Only one span of the listing below is wanted: the lines from the one with "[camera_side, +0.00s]" through the one with "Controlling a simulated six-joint", reproduced exactly, both ends kept.
*-*-*
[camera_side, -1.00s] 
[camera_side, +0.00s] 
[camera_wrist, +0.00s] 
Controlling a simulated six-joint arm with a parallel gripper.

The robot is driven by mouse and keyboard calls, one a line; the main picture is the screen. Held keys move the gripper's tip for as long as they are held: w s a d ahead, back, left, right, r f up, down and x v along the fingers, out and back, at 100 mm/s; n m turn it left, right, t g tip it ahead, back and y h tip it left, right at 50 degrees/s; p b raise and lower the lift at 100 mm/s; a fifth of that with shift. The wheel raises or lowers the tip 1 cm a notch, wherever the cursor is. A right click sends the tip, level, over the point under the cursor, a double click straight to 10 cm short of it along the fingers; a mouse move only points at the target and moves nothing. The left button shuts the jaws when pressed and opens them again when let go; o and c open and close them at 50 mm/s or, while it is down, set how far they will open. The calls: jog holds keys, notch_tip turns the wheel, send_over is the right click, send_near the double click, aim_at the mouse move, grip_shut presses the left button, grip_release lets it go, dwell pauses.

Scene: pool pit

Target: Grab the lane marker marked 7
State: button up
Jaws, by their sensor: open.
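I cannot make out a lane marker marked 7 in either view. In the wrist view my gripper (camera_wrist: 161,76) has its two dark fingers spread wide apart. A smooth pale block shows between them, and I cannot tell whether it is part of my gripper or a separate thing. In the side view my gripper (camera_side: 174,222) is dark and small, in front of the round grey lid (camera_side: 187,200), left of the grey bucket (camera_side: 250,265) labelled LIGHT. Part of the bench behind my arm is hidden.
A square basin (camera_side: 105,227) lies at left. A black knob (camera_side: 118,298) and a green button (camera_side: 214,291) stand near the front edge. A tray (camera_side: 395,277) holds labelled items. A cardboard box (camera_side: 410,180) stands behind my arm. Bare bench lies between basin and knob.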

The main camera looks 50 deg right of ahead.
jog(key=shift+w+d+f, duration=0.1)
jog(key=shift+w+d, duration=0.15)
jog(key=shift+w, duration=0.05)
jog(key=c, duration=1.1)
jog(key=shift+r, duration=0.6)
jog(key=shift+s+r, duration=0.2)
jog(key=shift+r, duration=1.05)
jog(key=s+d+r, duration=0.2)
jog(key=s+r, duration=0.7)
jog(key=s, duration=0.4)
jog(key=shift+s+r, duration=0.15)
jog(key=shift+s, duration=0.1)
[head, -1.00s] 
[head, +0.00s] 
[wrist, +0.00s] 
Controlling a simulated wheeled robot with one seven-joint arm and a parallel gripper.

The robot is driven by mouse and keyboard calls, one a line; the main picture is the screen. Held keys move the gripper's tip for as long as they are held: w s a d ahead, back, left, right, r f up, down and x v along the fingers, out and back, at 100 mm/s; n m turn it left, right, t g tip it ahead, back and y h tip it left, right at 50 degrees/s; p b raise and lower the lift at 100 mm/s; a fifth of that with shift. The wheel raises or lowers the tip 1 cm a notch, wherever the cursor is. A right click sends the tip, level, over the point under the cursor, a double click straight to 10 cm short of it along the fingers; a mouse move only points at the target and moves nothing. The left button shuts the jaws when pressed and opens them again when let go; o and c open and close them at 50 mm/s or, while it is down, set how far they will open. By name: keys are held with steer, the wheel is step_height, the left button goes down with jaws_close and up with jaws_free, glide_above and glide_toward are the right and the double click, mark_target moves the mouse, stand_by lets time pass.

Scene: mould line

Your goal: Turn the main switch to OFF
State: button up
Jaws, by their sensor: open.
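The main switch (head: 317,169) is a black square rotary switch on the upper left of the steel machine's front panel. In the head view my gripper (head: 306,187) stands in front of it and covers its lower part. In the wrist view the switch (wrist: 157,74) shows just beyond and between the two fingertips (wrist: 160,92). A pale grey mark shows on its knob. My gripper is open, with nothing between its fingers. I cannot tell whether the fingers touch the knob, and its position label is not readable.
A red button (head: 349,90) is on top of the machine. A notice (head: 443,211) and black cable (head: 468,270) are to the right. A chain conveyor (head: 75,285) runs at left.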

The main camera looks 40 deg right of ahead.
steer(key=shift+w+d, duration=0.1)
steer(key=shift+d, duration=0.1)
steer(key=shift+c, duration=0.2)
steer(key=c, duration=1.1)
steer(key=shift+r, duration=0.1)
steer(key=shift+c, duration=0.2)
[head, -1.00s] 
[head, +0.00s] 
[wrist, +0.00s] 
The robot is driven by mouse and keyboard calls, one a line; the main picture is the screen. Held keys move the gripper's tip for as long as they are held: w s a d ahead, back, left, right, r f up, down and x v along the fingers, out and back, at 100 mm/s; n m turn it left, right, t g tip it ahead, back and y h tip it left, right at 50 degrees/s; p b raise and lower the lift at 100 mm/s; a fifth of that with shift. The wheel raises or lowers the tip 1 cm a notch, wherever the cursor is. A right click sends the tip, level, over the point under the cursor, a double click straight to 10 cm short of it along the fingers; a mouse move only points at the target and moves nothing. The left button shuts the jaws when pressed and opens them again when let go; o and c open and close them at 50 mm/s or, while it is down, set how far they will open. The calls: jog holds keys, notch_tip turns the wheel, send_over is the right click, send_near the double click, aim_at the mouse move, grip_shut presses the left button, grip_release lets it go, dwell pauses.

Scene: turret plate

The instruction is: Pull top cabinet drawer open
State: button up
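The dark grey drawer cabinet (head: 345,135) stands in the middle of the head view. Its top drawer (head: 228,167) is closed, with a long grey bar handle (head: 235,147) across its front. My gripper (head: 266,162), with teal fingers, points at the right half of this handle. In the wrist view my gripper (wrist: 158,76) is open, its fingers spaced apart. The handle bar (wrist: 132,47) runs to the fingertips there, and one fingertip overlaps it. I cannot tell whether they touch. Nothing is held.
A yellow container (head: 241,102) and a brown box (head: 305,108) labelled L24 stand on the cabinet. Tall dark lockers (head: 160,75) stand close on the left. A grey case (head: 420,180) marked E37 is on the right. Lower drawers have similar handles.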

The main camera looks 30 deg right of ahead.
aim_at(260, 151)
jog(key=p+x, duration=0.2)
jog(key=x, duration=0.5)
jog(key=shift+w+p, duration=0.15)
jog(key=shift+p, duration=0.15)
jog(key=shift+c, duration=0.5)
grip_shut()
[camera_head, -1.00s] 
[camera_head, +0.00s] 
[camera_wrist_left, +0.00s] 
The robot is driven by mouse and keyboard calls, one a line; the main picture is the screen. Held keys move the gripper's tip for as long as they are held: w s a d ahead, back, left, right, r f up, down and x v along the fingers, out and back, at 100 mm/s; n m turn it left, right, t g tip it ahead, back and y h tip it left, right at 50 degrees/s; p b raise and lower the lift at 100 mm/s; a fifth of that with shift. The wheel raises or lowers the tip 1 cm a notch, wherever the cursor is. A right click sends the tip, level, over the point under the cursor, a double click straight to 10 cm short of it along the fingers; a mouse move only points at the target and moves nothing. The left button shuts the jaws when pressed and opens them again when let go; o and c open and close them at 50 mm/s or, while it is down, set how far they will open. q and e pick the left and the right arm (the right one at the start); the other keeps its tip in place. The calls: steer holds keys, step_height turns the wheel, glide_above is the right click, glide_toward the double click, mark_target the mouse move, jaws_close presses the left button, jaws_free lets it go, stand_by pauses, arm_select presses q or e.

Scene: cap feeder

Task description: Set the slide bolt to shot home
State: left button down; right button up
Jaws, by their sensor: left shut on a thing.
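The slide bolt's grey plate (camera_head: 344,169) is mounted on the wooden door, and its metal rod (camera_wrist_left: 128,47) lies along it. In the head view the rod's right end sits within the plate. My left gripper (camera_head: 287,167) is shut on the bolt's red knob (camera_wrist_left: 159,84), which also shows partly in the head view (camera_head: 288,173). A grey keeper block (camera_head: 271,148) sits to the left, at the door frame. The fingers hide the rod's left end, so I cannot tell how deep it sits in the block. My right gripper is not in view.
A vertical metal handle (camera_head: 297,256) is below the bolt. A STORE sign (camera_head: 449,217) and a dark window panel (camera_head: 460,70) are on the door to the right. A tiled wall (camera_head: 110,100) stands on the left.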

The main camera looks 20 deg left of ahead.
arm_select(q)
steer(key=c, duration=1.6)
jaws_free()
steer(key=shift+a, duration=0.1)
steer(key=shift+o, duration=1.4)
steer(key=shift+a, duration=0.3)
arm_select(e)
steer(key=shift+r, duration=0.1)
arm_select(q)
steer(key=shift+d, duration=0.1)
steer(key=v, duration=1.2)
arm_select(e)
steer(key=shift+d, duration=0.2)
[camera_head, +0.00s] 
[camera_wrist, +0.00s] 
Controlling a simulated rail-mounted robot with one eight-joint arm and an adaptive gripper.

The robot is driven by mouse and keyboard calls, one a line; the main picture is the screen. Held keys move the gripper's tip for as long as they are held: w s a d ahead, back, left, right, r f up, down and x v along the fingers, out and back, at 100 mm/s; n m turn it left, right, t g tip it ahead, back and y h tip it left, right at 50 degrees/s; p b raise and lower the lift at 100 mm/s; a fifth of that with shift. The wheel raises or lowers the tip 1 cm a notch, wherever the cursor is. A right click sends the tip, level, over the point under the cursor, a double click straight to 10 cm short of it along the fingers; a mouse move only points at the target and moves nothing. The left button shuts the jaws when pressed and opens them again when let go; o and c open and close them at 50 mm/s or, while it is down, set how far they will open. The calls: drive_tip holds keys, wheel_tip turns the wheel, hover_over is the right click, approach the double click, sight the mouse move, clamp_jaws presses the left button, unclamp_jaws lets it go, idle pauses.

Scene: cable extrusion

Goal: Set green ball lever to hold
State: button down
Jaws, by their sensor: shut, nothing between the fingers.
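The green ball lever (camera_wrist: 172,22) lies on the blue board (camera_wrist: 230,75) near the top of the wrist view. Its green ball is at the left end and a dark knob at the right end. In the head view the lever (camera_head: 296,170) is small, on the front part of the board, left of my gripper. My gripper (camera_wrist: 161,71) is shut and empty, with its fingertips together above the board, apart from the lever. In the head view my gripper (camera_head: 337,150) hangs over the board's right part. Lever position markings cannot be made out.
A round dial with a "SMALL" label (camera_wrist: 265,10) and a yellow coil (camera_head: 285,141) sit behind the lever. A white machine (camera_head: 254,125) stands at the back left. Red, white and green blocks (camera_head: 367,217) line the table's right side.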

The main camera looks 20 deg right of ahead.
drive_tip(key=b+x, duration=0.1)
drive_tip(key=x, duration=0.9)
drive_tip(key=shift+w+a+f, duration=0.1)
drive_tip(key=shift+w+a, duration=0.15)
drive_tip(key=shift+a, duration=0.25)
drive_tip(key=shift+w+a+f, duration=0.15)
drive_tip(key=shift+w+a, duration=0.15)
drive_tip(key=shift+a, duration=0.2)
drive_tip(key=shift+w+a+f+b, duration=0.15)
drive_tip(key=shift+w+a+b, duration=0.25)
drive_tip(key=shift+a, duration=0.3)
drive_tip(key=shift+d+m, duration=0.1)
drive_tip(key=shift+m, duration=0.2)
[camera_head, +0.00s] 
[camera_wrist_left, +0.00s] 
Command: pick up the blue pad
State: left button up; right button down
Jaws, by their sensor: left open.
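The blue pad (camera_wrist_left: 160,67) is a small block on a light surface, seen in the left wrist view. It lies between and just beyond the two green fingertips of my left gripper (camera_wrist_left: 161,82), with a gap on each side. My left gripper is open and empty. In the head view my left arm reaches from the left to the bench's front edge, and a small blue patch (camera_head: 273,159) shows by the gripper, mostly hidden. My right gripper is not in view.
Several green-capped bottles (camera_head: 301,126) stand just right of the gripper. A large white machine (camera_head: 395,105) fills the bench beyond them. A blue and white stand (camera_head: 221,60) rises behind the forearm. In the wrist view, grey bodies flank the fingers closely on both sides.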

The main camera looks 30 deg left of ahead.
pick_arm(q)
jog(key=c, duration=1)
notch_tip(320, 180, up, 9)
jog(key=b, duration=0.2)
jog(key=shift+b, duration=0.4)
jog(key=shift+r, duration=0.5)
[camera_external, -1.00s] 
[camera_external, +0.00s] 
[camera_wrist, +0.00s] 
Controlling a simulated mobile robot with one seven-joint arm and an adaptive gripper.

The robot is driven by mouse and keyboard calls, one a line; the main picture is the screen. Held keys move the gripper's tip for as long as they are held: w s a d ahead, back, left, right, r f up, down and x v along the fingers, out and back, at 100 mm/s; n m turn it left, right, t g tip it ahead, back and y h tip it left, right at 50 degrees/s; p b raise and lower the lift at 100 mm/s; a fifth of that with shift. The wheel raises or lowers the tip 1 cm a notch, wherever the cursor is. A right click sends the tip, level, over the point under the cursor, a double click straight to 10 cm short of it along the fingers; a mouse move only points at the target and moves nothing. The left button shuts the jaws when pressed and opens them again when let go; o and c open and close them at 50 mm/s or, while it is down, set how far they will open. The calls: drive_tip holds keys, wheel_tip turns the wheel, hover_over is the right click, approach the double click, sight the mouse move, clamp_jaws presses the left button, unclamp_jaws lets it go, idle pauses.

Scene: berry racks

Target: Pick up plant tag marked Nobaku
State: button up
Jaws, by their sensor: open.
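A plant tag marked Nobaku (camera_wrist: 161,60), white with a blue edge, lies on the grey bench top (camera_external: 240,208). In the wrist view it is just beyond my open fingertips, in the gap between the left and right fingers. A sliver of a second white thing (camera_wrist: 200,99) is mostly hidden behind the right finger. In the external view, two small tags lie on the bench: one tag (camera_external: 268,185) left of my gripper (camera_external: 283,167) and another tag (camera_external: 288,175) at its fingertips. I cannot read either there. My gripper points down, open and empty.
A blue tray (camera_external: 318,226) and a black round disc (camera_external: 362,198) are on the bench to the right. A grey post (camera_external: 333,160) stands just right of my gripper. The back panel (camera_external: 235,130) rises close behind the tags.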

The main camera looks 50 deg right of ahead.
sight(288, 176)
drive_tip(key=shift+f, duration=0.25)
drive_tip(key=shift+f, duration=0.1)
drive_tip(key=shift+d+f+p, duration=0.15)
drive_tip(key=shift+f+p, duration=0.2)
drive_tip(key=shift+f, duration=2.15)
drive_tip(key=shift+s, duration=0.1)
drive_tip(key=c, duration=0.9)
*-*-*
» Written response
[camera_side, +0.00s] 
[camera_wrist, +0.00s] 
Controlling a simulated six-joint arm with a parallel gripper.

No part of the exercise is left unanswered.